» Given exercise: Repeat the full listing below verbatim and keep the images out.

» Supplied information:
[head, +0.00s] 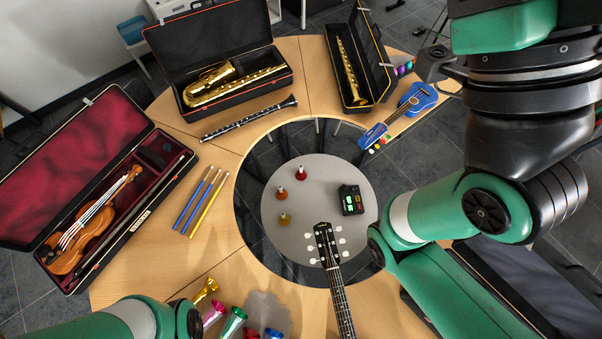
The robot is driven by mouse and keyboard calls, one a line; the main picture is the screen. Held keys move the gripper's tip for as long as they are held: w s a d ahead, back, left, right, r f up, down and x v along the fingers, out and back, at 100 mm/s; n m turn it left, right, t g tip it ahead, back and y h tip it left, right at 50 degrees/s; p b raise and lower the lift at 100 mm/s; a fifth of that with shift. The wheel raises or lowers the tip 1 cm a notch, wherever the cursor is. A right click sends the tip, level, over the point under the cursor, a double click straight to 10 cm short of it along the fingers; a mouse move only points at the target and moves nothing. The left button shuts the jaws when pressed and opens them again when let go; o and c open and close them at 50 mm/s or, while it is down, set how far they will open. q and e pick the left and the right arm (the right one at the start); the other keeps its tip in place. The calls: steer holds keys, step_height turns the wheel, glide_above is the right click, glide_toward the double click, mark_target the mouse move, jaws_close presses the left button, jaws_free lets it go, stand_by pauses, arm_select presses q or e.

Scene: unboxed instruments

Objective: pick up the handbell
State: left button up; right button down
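Several coloured flared, bell-shaped pieces stand on the wooden ring table at the bottom left: a gold one (205,290), a pink one (213,314) and a green one (233,321), with red and blue ones beside them, partly cut off by the frame's bottom edge. I cannot tell which is the handbell meant. My left arm shows at the bottom left and my right arm at the right; neither gripper shows.
The wooden ring table (150,245) holds a violin case (98,205), a saxophone case (225,65), a clarinet (250,119), coloured sticks (203,205), another instrument case (355,65) and a blue ukulele (398,116). A guitar neck (338,292) crosses toward the grey table (330,175), near a black device (351,200).

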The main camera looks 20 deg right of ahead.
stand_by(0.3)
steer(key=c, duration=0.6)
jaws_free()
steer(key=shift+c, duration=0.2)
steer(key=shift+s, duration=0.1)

» Result of this task:
[head, +0.00s] 
The robot is driven by mouse and keyboard calls, one a line; the main picture is the screen. Held keys move the gripper's tip for as long as they are held: w s a d ahead, back, left, right, r f up, down and x v along the fingers, out and back, at 100 mm/s; n m turn it left, right, t g tip it ahead, back and y h tip it left, right at 50 degrees/s; p b raise and lower the lift at 100 mm/s; a fifth of that with shift. The wheel raises or lowers the tip 1 cm a notch, wherever the cursor is. A right click sends the tip, level, over the point under the cursor, a double click straight to 10 cm short of it along the fingers; a mouse move only points at the target and moves nothing. The left button shuts the jaws when pressed and opens them again when let go; o and c open and close them at 50 mm/s or, while it is down, set how far they will open. q and e pick the left and the right arm (the right one at the start); the other keeps its tip in place. The calls: steer holds keys, step_height turns the wheel, glide_above is the right click, glide_toward the double click, mark_target the mouse move, jaws_close presses the left button, jaws_free lets it go, stand_by pauses, arm_select presses q or e.

Scene: unboxed instruments

Objective: pick up the handbell
State: left button up; right button down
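Several coloured flared, bell-shaped pieces stand on the wooden ring table at the bottom left: a gold one (205,290), a pink one (213,314) and a green one (233,321), with red and blue ones beside them, partly cut off by the frame's bottom edge. I cannot tell which is the handbell meant. My left arm shows at the bottom left and my right arm at the right; neither gripper shows.
The wooden ring table (150,245) holds a violin case (98,205), a saxophone case (225,65), a clarinet (250,119), coloured sticks (203,205), another instrument case (355,65) and a blue ukulele (398,116). A guitar neck (338,292) crosses toward the grey table (330,175), near a black device (351,200).

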The main camera looks 20 deg right of ahead.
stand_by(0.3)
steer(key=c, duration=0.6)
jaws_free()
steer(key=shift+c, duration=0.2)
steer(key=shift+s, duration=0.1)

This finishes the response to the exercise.